Now we do some work and commit it to our development branch, and we're ready to create our first release! Let's first check that we're ready:

versionflow check

This will run through a few checks to make sure we're ready to start a release:

  1. We're in a git repo, initialised for Git Flow.
  2. The repo is clean: there are no tracked files with uncommitted changes.
  3. We have a versionflow config file, and the version number in it is consistent with the last version tag.

These checks all get done before you can actually perform a versionflow release & bump action, but it's good to be able to see your current status without the possibility of affecting anything.

Now, let's do our release! It's our first one, so we'll say it's a minor release, i.e. we're going to release v0.1.0.

versionflow minor

That's it! versionflow will do the same checks as above, and if everything is OK it will perform a few actions:

  1. Create a "Release/0.1.0" branch from the current development commit.
  2. Update the version number in the versionflow configuration file from 0.0.0 to 0.1.0.
  3. Merging "Release/0.1.0/ into master, and remove the release branch.
  4. Tag the merge commit on master as "0.1.0".
  5. Merge the master branch into develop, so that the latest tag and version number in there is 0.1.0.

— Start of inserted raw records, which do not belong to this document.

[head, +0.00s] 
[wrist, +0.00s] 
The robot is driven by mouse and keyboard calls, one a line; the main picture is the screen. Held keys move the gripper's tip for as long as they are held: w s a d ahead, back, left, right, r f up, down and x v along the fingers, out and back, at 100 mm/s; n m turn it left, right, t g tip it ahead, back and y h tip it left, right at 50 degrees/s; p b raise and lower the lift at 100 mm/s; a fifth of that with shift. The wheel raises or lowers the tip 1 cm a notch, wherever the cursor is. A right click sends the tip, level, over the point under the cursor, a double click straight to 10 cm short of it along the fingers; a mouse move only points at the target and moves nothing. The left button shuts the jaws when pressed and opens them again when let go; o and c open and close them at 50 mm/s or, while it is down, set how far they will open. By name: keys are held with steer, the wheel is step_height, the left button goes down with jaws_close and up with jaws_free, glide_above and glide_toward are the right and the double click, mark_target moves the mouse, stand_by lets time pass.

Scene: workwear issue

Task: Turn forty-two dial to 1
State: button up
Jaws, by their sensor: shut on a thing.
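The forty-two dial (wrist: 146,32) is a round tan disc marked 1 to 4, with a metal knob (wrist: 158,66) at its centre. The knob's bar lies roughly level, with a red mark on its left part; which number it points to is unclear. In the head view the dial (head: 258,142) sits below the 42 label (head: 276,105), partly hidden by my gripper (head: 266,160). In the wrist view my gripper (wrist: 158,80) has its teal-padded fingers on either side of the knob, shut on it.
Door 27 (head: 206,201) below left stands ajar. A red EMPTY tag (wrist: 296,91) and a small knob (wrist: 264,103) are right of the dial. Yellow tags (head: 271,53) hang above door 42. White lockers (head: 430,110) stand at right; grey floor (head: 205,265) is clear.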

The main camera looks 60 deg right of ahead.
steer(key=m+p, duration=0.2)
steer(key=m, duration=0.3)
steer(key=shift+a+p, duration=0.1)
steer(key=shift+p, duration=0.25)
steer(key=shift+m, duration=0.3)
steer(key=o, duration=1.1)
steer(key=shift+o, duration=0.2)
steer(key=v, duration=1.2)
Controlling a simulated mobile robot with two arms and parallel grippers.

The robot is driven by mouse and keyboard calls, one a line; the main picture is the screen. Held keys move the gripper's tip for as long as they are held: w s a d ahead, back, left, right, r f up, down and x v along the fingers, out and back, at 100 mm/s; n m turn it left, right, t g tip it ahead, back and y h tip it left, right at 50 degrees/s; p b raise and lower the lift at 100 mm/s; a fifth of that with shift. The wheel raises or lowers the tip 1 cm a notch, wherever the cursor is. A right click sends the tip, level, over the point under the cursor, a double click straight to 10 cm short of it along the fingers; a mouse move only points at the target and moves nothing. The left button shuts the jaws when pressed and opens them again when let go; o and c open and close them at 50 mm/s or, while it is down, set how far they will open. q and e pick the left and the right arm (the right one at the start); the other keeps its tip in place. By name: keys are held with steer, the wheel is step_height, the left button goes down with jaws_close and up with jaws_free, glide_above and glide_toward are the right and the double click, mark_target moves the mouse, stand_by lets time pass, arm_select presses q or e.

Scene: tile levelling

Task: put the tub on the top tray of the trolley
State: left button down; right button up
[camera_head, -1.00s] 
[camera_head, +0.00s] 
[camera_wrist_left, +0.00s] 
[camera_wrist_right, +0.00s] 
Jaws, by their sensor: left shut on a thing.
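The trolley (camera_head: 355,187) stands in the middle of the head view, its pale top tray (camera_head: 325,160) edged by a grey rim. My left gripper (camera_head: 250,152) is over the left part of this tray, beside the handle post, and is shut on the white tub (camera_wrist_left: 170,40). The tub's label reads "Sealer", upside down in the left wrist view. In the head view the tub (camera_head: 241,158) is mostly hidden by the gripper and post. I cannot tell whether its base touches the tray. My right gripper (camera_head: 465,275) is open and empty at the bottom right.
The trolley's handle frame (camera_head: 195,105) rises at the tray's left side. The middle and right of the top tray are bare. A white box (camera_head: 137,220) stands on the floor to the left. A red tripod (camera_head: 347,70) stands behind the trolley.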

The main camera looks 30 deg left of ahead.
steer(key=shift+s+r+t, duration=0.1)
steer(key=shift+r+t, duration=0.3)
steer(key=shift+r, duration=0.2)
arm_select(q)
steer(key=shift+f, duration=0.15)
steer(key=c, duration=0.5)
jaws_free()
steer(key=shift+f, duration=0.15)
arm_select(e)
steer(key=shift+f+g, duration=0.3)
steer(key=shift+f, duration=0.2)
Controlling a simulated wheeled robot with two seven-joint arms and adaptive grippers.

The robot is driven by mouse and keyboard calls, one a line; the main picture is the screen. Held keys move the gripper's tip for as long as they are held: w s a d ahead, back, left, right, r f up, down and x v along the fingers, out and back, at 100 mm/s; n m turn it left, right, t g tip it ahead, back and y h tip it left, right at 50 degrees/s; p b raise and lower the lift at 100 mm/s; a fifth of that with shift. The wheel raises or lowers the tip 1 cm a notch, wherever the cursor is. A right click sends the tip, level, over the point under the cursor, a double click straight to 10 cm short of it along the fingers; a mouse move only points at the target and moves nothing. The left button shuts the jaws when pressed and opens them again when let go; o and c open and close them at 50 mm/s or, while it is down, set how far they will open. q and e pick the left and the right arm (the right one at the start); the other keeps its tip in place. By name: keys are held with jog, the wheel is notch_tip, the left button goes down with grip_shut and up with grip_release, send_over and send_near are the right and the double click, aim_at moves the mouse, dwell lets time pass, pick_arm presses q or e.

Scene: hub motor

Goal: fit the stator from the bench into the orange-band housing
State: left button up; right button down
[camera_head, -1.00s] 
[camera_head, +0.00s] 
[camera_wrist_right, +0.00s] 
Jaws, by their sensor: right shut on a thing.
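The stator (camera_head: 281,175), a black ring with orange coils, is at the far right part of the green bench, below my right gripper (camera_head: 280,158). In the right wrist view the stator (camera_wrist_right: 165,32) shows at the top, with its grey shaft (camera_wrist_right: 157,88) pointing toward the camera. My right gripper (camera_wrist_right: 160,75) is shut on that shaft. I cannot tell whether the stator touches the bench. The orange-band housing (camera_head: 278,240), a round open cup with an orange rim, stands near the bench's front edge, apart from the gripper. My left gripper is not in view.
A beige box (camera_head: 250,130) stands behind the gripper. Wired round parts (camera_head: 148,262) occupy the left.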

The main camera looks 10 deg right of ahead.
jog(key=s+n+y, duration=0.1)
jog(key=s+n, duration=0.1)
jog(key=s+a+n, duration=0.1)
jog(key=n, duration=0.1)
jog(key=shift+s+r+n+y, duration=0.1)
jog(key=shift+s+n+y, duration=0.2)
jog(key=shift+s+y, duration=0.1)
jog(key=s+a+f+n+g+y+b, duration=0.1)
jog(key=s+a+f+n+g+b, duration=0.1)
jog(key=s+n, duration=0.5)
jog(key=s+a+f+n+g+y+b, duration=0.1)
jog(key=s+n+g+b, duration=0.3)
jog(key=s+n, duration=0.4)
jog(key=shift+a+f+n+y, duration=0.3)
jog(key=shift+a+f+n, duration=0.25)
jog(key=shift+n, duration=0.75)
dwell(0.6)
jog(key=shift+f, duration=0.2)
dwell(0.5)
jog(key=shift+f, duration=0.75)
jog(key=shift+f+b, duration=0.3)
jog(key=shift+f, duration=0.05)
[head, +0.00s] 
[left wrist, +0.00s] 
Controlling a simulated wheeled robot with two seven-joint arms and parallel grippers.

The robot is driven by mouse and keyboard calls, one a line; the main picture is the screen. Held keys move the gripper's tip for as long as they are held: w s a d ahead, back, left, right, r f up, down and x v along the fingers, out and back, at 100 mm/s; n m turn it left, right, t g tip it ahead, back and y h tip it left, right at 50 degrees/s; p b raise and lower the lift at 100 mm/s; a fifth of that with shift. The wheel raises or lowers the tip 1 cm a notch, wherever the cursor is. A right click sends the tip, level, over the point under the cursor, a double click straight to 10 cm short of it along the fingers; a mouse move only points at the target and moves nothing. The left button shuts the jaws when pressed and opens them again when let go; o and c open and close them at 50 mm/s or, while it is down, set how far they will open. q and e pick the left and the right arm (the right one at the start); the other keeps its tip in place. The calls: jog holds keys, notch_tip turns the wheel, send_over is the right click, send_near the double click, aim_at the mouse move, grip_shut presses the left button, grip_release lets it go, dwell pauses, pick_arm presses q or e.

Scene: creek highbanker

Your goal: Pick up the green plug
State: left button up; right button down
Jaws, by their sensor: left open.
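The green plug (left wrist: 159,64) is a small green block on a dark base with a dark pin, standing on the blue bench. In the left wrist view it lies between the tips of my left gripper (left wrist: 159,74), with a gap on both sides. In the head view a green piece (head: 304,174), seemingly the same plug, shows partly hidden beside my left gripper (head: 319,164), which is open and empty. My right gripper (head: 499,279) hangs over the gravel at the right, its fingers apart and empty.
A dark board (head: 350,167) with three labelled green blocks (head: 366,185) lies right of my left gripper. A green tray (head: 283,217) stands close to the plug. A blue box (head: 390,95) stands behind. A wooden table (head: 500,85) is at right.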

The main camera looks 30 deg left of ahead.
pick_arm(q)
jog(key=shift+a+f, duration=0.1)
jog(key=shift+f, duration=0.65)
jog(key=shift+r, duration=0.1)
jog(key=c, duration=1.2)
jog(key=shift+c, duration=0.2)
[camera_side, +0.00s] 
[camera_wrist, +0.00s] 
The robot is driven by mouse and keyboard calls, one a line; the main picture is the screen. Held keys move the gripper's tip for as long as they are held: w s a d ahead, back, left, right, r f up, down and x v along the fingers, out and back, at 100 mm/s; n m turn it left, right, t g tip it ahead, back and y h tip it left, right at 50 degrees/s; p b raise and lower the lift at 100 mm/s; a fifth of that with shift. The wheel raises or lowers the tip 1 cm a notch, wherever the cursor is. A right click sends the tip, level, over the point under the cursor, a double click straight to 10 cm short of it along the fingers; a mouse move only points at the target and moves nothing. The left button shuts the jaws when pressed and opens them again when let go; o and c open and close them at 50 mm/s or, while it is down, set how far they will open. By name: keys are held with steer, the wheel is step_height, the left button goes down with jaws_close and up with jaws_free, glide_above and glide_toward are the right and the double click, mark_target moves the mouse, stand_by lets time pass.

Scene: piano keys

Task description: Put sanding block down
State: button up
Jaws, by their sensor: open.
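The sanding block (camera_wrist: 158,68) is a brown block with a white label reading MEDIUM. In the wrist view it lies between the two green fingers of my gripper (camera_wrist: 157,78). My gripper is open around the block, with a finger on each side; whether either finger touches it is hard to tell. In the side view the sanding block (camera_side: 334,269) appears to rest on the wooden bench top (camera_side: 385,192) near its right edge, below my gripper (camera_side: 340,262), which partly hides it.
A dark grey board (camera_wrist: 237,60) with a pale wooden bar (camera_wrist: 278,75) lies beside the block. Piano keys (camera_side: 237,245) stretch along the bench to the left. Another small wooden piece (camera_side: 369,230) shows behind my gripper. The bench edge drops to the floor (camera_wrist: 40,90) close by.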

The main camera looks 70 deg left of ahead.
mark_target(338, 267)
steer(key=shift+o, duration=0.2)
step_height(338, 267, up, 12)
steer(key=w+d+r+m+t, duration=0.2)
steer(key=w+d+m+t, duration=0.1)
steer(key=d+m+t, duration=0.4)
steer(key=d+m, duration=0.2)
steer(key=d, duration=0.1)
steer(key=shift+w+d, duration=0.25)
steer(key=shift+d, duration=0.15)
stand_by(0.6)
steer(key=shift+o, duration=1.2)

So now you'll have a nice, consistent repo: the master branch will contain your latest release, tagged to the appropriate version number.

Commands

  • check Check whether this directory is correctly initialised for versionflow, and ready to bump a version number: is it a git repo; is the repo clean (i.e. not dirty); does it have the standard Git Flow branches; does it have a versionflow config file; does it have a semantic version tag on the master branch matching the versionflow config?
  • init Initialise this directory as a versionflow project: create a git repo (if there isn't already one); set up the Git Flow branches (if they don't already exist); and create a versionflow config file (if it does not exist).
  • major Create a release of this project from the latest commit on development with the major version number bumped.
  • minor Create a release of this project from the latest commit on development with the minor version number bumped.
  • patch Create a release of this project from the latest commit on development with the patch version number bumped.

Common Options

All the commands described above take the following options:

  • --repo-dir PATH Use the given PATH as the root of the versionflow repo. Defaults to the current directory.
  • --config FILE Use the given FILE as the versionflow configuration file. Defaults to .versionflow.
  • --version Print the current version of versionflow, and exit.
  • --help Print a help message

Development

To create an environment in which to develop versionflow, clone the git repository and create a Python virtual environment using virtualenv. Then in the cloned repo, using the virtual environment, do

pip -r requirements-dev.txt

This will install all the Python modules needed for developing versionflow.

Testing

It is a good idea to create different testing virtual envs for versionflow as well as your dev environment. This will ensure that the package is configured to install properly via the configuration in setup.cfg, and that you don't have a hidden dependency on something installed in your dev environment.

To install your development version of versionflow in a testing virtual env, activate it, then do

pip install -e .

in your local copy of the versionflow repo. Now as you work on it your latest changes will always be available in the virtual environment.